-- Start DATA ROWS --

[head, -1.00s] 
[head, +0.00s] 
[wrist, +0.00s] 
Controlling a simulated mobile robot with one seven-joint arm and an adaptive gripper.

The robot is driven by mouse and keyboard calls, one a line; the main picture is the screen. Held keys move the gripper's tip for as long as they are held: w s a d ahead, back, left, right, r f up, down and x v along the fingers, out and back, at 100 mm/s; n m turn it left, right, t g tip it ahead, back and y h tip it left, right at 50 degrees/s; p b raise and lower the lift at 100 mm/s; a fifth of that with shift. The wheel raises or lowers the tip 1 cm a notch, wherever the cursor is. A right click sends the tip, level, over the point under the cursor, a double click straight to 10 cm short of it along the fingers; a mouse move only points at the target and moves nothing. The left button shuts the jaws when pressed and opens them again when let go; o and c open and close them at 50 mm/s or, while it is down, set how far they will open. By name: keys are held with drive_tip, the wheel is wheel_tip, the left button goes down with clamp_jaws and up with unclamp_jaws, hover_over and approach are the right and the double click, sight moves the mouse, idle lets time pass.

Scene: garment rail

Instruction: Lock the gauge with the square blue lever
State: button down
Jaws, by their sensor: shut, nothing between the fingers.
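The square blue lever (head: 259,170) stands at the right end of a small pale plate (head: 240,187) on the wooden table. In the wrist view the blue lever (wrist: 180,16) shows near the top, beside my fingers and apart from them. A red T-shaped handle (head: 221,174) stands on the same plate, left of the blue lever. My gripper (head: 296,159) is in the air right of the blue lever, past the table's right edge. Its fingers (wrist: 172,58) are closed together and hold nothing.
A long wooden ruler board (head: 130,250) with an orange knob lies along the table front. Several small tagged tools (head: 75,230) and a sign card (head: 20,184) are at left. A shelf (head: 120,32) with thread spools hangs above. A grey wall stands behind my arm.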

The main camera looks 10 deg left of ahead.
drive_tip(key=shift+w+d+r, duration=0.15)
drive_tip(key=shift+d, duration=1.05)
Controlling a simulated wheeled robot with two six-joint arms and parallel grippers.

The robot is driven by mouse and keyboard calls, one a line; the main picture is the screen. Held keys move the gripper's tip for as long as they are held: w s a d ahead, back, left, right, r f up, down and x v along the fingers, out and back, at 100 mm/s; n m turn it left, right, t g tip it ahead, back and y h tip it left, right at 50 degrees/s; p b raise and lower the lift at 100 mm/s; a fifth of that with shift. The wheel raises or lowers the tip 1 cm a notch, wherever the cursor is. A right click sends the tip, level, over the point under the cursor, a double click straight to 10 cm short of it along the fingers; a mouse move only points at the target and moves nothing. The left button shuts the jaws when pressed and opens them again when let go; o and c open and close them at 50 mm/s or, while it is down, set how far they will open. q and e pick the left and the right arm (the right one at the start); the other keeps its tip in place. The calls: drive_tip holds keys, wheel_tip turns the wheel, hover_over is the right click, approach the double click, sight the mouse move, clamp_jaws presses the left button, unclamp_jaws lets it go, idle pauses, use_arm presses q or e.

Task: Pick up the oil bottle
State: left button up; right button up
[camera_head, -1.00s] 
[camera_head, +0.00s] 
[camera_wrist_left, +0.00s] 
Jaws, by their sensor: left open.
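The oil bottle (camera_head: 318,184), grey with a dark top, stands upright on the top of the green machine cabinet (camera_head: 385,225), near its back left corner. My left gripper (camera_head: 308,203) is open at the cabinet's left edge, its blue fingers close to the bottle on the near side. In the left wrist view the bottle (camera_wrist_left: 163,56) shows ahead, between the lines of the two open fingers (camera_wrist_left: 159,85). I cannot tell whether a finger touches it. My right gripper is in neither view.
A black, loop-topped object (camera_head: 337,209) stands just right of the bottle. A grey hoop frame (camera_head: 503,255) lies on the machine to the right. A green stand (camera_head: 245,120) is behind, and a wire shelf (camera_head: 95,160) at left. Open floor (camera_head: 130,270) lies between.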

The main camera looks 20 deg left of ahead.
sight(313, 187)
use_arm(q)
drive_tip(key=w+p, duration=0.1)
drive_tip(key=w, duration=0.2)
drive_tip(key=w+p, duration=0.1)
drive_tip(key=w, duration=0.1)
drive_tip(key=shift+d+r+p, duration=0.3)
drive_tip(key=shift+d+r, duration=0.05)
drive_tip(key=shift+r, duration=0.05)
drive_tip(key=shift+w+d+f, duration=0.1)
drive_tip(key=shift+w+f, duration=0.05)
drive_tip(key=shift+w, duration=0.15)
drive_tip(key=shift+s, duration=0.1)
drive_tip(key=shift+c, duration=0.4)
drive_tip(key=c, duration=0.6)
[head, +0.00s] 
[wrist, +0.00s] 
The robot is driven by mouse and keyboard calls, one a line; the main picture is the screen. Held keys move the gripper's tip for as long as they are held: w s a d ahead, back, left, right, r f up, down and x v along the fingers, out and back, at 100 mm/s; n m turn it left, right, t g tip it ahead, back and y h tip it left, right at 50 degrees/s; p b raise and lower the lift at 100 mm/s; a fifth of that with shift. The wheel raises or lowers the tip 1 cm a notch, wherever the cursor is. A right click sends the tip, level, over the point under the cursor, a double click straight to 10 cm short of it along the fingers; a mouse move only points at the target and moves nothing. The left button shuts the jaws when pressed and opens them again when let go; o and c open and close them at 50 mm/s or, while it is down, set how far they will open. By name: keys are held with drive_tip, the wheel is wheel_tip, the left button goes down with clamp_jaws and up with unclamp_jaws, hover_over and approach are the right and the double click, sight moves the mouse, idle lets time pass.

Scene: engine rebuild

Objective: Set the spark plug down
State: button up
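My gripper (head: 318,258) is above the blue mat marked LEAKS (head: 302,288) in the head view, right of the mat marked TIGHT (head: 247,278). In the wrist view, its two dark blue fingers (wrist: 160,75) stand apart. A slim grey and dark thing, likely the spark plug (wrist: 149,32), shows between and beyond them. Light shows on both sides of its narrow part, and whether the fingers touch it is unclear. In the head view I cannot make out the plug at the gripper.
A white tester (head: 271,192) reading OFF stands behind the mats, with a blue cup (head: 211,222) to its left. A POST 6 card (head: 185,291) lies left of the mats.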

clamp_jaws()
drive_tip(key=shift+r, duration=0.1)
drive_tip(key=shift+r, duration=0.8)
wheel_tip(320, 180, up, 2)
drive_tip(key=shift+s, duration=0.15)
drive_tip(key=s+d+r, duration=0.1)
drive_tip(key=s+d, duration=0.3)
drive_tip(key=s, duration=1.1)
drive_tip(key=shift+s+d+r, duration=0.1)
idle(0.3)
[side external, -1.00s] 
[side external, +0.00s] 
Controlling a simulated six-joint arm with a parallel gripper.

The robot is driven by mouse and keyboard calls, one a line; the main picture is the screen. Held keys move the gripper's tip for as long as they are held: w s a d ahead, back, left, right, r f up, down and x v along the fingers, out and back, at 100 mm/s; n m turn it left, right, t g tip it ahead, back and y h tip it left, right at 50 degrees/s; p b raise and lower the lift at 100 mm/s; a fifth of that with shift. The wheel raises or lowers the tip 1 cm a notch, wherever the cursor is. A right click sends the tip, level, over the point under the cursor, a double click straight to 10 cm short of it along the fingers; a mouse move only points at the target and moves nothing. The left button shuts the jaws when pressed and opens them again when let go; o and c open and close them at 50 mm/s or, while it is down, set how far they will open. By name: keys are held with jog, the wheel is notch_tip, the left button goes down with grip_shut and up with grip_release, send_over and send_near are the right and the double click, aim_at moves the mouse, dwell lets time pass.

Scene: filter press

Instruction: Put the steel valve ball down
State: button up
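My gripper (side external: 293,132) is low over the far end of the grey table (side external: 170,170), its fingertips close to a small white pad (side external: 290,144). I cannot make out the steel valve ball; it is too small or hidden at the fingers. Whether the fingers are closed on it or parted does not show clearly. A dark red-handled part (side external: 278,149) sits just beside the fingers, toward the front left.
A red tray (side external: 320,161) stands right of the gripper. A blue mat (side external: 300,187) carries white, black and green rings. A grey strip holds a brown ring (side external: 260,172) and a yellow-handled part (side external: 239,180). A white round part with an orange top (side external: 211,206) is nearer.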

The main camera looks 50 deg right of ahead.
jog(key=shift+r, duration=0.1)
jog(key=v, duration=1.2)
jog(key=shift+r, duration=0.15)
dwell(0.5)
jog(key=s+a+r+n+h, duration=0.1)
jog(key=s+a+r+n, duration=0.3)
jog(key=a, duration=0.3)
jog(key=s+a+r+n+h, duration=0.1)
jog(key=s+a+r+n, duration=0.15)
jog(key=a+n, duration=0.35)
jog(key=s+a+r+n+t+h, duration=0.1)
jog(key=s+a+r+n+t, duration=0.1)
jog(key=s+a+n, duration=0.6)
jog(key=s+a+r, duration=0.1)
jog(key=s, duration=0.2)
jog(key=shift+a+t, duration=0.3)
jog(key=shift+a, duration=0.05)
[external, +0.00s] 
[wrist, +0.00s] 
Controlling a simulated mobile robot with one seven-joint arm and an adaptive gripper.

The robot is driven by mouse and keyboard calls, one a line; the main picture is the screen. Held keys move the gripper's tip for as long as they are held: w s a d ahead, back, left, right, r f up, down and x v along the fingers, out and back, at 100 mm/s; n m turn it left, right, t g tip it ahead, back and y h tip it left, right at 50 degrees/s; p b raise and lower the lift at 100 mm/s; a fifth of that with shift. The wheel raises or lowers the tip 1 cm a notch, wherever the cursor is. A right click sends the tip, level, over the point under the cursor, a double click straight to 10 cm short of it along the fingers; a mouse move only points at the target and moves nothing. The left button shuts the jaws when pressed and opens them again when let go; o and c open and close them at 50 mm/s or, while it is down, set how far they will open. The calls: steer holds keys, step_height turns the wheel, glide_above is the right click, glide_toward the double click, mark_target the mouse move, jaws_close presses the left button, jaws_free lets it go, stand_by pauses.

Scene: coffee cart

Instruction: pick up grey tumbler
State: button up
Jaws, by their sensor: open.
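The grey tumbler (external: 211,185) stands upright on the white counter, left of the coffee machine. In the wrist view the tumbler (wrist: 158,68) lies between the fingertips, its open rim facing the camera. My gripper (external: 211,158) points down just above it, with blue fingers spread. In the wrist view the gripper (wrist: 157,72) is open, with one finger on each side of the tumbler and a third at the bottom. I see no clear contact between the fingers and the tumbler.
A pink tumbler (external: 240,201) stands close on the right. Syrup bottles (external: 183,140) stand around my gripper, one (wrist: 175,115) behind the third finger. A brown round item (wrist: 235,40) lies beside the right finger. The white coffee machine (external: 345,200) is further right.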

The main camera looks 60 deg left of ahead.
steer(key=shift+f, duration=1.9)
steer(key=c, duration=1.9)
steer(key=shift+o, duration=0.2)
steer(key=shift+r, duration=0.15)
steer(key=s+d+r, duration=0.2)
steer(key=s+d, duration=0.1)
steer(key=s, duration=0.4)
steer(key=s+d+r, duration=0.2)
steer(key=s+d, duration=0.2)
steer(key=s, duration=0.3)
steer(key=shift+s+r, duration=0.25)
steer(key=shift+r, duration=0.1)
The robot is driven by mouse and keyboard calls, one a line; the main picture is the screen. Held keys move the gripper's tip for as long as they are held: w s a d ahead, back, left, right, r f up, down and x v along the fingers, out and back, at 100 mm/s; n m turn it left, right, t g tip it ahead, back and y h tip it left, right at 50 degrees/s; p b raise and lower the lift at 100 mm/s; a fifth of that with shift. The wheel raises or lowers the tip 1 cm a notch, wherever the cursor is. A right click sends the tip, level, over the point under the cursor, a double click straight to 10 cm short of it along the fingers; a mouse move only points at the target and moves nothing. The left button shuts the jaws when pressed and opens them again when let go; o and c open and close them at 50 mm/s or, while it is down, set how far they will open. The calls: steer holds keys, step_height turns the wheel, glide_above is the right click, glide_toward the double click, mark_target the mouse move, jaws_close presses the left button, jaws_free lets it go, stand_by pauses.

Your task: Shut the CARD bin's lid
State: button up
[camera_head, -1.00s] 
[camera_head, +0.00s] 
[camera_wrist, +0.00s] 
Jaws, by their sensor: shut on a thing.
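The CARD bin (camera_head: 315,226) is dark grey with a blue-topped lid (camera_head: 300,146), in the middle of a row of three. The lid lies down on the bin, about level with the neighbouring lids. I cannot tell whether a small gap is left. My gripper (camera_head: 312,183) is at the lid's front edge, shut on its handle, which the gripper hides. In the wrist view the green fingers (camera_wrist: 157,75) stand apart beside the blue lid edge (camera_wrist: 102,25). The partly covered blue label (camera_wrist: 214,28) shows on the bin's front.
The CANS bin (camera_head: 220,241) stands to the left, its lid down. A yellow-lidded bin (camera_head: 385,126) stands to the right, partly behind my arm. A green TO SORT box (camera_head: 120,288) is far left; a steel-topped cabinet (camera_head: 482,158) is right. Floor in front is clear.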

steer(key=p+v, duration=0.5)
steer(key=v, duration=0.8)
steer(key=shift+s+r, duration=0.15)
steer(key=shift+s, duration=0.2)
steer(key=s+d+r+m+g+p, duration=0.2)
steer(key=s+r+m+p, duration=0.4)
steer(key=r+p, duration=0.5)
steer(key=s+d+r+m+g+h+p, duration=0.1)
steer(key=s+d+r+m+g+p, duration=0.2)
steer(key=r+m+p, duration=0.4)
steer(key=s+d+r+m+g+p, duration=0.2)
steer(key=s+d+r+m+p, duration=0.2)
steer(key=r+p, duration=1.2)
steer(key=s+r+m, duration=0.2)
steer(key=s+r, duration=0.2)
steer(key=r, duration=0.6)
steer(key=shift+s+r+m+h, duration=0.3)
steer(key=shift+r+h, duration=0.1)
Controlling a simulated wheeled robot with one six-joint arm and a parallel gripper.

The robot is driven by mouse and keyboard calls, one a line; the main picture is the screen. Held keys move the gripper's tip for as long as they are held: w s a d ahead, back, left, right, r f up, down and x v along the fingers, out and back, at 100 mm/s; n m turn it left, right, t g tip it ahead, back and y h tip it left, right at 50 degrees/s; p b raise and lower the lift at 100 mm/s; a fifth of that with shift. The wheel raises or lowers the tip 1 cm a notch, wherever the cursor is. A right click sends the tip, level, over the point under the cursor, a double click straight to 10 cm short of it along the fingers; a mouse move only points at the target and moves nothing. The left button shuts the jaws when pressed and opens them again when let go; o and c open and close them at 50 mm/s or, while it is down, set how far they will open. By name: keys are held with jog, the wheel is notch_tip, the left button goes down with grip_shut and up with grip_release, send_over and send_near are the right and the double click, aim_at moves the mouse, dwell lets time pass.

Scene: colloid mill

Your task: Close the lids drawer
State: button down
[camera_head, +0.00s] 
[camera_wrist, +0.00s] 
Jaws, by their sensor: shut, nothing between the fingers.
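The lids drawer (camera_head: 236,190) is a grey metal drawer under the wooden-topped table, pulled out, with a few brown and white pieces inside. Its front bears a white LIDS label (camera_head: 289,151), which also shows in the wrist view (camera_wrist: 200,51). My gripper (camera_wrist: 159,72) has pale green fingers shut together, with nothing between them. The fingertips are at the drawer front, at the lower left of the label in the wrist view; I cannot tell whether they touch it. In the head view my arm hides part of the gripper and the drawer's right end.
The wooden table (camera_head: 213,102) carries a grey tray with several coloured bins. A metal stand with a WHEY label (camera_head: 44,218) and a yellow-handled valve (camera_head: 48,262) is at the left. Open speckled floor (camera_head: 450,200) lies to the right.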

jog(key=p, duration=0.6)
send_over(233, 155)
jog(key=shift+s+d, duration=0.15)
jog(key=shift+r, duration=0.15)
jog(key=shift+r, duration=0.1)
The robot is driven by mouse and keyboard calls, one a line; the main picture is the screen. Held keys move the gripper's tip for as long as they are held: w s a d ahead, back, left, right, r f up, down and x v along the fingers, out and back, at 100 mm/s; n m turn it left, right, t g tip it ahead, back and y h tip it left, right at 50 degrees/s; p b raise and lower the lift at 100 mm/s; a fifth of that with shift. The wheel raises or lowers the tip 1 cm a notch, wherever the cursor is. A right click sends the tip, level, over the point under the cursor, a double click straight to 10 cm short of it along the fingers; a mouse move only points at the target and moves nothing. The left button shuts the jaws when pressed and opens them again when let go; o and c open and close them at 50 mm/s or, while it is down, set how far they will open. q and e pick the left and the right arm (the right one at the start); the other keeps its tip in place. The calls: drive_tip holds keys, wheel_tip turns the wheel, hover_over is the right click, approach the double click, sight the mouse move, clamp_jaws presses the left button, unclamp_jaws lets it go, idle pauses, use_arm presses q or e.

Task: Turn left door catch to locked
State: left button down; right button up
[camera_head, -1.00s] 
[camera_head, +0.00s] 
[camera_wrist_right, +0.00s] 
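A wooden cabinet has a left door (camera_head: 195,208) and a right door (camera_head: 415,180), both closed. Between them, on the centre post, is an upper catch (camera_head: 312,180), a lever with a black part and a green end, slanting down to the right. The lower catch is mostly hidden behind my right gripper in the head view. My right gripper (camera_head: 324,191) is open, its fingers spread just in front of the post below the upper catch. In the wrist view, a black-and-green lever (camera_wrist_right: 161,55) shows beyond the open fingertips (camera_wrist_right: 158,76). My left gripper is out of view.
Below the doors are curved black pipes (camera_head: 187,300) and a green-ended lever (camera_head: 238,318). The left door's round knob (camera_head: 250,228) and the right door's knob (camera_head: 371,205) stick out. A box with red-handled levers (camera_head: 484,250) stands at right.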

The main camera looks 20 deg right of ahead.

-- End DATA ROWS --

**YOUR OBJECTIVE**
Go back to the data above and please quote exactly, and only, the lines from the line with "[camera_wrist_right, +0.00s]" through its last line.

**OUTPUT OF THE EXERCISE**
[camera_wrist_right, +0.00s] 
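A wooden cabinet has a left door (camera_head: 195,208) and a right door (camera_head: 415,180), both closed. Between them, on the centre post, is an upper catch (camera_head: 312,180), a lever with a black part and a green end, slanting down to the right. The lower catch is mostly hidden behind my right gripper in the head view. My right gripper (camera_head: 324,191) is open, its fingers spread just in front of the post below the upper catch. In the wrist view, a black-and-green lever (camera_wrist_right: 161,55) shows beyond the open fingertips (camera_wrist_right: 158,76). My left gripper is out of view.
Below the doors are curved black pipes (camera_head: 187,300) and a green-ended lever (camera_head: 238,318). The left door's round knob (camera_head: 250,228) and the right door's knob (camera_head: 371,205) stick out. A box with red-handled levers (camera_head: 484,250) stands at right.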

The main camera looks 20 deg right of ahead.

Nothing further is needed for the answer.